Experimenting a bit, I tried dispensing with the function compiles and just returning the symbolic tensor objects (symbolic parameter vector theta is now a member variable of the model):
def build_statespace_graph (self) -> None:
self.update(self.theta)
states, covariances, log_likelihood = self.kalman_filter.build_graph(self.data, *self.unpack_statespace())
self.f_loglike = log_likelihood
self.f_loglike_grad = at.grad(log_likelihood, self.theta)
self.f_y_hat = states
self.f_cov_hat = covariances
The problem I run into here is how to hand these un-complied functions to the PyMC model. Both of the examples I found that are close to what I’m trying to do (custom blackbox likelihood function and custom distribution) use python code wrapped in an Op, so that’s how I ended up with a compiled Aesara function in an op.
I can’t call model.f_loglike as if it were a function inside an Op like:
def perform(self, node, inputs, outputs):
(theta,) = inputs
outputs[0][0] = model.f_loglike(theta)
This obviously throws an error because f_loglike is a tensor variable, not a function.
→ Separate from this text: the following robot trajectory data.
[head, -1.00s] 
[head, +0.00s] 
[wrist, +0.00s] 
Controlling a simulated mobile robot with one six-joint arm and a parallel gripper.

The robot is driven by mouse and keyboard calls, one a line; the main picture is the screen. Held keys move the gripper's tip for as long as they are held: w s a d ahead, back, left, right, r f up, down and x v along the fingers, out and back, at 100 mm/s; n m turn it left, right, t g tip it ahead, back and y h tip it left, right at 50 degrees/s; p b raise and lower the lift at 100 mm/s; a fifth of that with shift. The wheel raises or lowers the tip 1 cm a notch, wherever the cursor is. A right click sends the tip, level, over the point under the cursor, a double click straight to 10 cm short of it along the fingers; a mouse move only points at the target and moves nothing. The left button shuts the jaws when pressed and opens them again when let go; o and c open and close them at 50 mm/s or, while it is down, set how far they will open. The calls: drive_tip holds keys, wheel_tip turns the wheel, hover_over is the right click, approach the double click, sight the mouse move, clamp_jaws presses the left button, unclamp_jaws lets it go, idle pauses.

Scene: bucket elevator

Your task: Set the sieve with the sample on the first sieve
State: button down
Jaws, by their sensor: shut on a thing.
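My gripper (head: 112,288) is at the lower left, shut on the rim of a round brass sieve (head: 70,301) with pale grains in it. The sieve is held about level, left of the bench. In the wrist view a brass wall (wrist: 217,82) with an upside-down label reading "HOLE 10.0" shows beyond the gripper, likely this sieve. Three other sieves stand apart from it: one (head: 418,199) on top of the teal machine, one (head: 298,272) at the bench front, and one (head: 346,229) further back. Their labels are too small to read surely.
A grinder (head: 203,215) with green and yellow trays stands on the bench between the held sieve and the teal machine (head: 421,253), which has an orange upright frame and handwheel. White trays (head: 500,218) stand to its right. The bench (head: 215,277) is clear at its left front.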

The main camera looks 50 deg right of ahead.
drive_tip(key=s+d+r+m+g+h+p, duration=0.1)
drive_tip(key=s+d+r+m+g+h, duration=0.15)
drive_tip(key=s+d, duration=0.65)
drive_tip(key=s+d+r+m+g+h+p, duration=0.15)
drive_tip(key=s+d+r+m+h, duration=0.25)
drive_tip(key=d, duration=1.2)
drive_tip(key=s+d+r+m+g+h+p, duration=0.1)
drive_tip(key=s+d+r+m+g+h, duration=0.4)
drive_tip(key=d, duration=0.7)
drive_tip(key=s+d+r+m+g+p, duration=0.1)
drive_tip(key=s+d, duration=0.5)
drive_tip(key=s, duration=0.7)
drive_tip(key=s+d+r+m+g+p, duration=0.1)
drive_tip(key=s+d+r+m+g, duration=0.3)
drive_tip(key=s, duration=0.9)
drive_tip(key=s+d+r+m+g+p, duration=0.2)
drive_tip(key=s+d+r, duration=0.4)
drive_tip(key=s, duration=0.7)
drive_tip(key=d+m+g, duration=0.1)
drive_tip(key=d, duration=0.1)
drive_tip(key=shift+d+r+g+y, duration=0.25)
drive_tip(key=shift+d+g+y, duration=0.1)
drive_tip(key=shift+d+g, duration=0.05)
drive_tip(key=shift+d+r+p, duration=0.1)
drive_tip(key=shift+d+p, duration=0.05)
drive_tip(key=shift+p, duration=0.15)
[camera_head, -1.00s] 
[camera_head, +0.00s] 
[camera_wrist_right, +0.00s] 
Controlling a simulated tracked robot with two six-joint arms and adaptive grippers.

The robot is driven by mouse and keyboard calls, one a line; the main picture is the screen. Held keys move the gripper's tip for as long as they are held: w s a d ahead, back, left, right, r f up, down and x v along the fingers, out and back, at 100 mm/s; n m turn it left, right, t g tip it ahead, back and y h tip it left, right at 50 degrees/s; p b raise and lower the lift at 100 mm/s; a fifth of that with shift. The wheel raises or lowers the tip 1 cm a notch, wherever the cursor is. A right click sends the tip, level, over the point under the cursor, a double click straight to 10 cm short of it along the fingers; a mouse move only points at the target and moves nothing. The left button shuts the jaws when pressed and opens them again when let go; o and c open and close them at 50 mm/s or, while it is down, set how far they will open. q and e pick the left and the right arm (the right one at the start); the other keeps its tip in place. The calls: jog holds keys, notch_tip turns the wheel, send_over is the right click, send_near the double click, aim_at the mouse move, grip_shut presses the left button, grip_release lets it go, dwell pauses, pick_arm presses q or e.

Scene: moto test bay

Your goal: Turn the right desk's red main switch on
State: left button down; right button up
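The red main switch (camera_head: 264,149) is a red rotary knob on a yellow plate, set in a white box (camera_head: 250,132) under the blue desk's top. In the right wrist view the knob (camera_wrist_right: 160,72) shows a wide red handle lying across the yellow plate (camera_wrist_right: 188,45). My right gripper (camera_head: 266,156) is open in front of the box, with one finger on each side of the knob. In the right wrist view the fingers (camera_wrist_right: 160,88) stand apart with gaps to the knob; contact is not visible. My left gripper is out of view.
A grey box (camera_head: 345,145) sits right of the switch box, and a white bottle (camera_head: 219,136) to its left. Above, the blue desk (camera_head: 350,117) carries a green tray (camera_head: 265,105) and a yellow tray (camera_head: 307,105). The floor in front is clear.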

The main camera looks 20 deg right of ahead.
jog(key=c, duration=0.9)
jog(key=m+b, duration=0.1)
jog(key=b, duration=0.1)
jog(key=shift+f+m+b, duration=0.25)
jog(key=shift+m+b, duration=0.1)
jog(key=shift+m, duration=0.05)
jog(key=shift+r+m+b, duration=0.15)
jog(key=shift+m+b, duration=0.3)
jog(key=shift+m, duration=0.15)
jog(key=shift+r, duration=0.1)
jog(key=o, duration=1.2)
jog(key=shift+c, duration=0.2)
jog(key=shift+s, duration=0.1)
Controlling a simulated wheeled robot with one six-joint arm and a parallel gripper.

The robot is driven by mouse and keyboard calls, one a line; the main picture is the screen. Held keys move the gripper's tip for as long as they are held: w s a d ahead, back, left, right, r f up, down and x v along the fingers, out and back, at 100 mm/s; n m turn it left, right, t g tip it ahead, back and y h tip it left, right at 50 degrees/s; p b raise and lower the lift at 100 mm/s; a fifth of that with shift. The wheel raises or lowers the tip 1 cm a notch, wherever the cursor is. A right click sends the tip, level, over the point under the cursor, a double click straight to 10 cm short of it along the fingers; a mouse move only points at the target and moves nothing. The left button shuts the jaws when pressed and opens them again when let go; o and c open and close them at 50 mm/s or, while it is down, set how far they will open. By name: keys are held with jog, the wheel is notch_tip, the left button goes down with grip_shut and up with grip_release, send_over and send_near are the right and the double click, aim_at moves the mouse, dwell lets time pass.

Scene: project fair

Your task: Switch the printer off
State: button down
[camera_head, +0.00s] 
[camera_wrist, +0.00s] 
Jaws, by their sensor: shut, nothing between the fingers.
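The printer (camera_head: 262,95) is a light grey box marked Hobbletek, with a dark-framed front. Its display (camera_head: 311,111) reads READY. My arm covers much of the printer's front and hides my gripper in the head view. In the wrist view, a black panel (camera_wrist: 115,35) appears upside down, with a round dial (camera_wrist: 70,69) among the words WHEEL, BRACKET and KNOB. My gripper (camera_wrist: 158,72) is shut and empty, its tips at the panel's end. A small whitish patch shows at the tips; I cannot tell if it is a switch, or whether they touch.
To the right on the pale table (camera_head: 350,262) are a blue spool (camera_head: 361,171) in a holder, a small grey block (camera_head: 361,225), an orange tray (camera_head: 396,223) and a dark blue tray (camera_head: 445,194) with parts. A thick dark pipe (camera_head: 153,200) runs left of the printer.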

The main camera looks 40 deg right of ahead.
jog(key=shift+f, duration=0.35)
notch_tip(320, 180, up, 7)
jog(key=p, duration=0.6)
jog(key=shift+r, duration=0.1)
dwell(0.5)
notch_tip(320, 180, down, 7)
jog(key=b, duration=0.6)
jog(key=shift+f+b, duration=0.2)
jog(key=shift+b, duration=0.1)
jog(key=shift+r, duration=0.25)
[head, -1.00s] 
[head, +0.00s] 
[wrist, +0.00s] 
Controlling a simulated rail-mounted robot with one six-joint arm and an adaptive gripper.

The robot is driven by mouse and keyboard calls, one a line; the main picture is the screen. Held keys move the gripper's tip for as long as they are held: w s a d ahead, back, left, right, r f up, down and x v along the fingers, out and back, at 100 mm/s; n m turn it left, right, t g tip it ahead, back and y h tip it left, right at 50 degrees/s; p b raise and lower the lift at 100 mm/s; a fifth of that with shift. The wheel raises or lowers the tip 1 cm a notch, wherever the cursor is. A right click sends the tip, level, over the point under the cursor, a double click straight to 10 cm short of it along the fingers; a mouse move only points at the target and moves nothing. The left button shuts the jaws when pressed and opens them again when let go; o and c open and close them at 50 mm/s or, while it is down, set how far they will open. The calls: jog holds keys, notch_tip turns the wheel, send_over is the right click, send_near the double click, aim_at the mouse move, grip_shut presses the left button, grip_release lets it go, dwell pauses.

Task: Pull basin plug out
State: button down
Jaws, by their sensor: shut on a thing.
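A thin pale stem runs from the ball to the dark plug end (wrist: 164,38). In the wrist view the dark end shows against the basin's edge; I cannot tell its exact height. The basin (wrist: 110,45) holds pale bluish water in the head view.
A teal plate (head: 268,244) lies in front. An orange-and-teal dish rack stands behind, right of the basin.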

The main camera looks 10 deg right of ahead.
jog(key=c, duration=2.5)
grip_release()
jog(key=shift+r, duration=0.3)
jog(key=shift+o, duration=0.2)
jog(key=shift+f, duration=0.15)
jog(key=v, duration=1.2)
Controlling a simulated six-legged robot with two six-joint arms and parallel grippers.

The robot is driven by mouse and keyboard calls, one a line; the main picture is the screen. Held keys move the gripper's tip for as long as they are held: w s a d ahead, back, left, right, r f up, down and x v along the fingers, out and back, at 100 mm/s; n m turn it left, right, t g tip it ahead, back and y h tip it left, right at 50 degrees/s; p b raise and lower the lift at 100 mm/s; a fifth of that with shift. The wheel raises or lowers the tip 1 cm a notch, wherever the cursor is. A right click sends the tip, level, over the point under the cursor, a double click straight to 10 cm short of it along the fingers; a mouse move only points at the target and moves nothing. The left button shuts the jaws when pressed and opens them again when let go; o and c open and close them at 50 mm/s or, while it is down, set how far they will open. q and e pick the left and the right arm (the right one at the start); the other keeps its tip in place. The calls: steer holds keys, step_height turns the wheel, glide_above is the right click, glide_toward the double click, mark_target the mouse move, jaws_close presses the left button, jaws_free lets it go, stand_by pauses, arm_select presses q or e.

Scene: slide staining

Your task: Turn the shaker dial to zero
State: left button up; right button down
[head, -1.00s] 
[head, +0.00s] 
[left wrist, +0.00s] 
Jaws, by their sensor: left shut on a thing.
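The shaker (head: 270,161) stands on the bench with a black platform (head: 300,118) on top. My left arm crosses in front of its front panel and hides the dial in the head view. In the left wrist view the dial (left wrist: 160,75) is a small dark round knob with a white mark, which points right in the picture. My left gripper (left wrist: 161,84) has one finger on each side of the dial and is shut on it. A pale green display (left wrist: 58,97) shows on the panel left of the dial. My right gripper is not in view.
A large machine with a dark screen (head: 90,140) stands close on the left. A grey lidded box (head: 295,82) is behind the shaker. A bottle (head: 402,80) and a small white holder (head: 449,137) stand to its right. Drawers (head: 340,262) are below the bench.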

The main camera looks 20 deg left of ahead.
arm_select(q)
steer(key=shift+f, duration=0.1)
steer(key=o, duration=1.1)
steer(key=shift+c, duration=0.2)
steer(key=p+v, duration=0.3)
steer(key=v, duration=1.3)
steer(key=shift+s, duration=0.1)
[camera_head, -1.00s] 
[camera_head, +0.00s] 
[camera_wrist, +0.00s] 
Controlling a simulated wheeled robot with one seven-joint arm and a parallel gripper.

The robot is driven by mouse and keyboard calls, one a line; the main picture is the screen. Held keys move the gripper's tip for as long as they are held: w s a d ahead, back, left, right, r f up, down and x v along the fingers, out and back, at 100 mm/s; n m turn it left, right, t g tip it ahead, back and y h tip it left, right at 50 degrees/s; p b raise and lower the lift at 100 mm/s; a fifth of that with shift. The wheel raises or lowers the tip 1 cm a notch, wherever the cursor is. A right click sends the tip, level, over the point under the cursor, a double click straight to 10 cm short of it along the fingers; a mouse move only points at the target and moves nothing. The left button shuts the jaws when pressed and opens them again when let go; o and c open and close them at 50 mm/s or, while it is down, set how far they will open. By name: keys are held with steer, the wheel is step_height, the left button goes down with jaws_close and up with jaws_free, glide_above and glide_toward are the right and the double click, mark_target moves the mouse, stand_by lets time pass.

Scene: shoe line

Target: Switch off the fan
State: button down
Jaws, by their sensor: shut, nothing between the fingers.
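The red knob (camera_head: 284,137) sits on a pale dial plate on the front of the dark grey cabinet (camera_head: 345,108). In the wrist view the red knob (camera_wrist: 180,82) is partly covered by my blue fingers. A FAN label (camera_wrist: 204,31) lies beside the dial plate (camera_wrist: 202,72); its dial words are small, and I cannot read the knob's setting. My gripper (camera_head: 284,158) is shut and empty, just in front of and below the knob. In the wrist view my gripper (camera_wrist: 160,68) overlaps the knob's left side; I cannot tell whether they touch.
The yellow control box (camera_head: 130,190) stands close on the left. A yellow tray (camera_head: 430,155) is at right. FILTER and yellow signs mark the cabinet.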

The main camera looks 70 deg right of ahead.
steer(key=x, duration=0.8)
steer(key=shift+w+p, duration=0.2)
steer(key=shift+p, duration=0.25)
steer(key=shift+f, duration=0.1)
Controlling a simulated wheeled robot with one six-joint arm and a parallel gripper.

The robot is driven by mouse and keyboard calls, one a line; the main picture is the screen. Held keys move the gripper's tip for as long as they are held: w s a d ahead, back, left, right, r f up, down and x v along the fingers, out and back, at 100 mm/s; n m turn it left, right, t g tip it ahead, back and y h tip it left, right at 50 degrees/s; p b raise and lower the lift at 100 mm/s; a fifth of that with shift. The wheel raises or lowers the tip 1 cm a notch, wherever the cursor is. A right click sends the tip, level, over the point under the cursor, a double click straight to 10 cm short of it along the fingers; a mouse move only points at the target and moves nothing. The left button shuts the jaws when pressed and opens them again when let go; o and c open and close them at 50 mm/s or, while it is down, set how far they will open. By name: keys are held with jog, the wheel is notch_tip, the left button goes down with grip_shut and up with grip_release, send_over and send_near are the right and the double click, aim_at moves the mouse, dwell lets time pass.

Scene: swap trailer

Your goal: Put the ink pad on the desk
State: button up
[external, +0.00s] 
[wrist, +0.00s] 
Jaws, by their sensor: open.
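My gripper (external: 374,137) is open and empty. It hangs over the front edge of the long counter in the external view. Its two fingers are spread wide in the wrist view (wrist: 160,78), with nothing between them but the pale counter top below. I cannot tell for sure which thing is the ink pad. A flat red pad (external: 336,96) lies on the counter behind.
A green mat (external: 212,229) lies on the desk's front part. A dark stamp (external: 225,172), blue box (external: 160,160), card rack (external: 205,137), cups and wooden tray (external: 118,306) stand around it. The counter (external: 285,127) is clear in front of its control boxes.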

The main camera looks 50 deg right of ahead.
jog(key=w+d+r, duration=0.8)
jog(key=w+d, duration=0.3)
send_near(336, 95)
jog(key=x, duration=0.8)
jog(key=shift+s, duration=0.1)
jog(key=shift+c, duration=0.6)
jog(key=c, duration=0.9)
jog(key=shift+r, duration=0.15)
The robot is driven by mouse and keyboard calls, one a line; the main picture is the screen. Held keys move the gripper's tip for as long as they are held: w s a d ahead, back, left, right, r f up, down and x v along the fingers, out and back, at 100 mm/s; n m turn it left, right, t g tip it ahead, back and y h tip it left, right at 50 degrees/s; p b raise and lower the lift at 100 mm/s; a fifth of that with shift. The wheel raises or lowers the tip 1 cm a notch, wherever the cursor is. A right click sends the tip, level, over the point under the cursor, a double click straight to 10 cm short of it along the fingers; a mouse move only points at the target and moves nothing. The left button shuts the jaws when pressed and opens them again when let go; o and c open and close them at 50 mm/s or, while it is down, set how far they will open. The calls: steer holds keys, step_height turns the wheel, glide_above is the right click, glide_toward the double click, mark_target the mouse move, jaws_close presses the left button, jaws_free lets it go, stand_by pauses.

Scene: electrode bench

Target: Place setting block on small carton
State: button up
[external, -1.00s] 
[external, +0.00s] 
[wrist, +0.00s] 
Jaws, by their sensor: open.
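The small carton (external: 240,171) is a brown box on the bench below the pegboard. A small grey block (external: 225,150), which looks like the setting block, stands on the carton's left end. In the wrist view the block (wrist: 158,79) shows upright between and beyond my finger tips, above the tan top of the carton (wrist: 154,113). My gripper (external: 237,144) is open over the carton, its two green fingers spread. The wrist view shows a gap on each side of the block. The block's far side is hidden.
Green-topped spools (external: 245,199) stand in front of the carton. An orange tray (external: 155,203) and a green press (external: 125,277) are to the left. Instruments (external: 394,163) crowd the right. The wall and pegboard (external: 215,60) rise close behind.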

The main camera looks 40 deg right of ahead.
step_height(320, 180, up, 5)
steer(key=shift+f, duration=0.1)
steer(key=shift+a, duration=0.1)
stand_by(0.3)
On the other hand, if I just try to give the log likelihood function to the potential function directly, pm.Potential("likelihood", model.f_loglike), I get a MissingInput error:
MissingInputError: Input 0 (theta) of the graph (indices start from 0), used to compute Subtensor{int64}(theta, ScalarConstant{6}), was not provided and not given a value.
Just giving the likelihood function doesn’t end up with the MCMC draws being assigned to theta automatically (why would they be!)
On the other hand, all of the functions evaluate correctly when I test them using them e.g. model.f_y_hat.eval({model.theta:np.random.uniform(size=9)}) , so it seems the graph is correctly defined up until I need to link it up to the sampler. I am clearly missing a piece of the puzzle with respect to how aesara and PyMC interact: in what contexts I need to define a custom Op and which I don’t; when I need to provide compiled code and when I can provide symbolic tensors. I’d be grateful for some guidance.
EDIT:
Ok, I think I figured it out. I just needed to use the parameter vector from the PyMC model as the “theta” rather than declaring a separate tensor variable and trying to fill it in later. So I assign the priors, flatten and concatenate them, then hand that to the model.build_statespace_graph method, which calls model.update(theta) and finally Kalman filter build method. Then I can hand the model.loglikelihood, model.states and model.covariance to PyMC directly.
This eliminates all the need for Ops, as well as the need to ask for the gradients of the log-likelihood myself. Nice!